By making these arguments that are not only untrue but are within the scope of being called ‘fake news’, and circulating the same, one wonders whose interests are being propagated by such ‘fake news’. It is certainly not of the victims and survivors of trafficking. I was a part of the team that worked on an earlier draft of the law for the Ministry. And I am well aware that you had not made any suggestions at that time to the Ministry apart from the argument that we should not have this Bill, and had said nothing on what do we need if not this Bill.

I challenge you to answer the victims of trafficking for whom rehabilitation today is not a matter of right and who do not get their due wages and payments back, the witnesses and victims who find no protection during rescue and trial, the victims who have no official body to go to, or the children who are trafficked for begging and are found across India, and whose traffickers are not covered within the ambit of any law. I could go on and on, but I do not think there is an answer currently in law that you can give.
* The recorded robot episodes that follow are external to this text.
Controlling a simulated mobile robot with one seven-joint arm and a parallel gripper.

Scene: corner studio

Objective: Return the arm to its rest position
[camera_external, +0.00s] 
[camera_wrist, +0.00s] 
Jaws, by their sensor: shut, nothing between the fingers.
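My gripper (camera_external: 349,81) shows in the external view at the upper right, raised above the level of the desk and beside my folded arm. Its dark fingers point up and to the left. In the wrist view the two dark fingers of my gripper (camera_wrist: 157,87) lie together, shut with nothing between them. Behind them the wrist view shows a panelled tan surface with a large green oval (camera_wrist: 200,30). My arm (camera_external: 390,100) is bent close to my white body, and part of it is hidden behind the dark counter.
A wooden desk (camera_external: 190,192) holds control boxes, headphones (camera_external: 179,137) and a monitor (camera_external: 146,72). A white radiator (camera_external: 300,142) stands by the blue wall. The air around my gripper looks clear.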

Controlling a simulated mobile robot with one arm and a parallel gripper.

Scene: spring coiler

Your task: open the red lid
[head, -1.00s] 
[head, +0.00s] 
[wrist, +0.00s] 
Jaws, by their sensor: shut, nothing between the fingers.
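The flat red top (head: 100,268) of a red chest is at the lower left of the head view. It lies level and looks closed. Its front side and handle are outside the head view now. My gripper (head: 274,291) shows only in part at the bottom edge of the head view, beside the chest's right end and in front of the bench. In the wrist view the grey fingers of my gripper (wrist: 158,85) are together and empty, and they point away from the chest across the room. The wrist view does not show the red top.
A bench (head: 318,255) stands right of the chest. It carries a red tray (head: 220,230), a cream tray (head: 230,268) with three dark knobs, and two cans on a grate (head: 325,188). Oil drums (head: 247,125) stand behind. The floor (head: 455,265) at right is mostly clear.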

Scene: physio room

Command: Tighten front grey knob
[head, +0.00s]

In conclusion, I believe that a purely theoretical and superficial understanding of the realities of trafficking has led to random and illogical arguments unfounded in law, thus propagating confusion in the minds of the less informed reader. These are often disguised as principled stances on the issue. I urge you to interact closely with the survivors of trafficking and those who attempt to protect and empower them. I also urge you to read this law closely and others that precede it. This will help your noble intentions translate into tangible critique and solutions.

This is not a perfect law, because there is no such thing as a perfect law. But raising rhetorical and fake arguments will not bring us closer to any such thing as even a good law. It is easy to criticize. It is difficult to create. Let us work hard together, study more, work with victims and survivors more, and use this law as a step forward.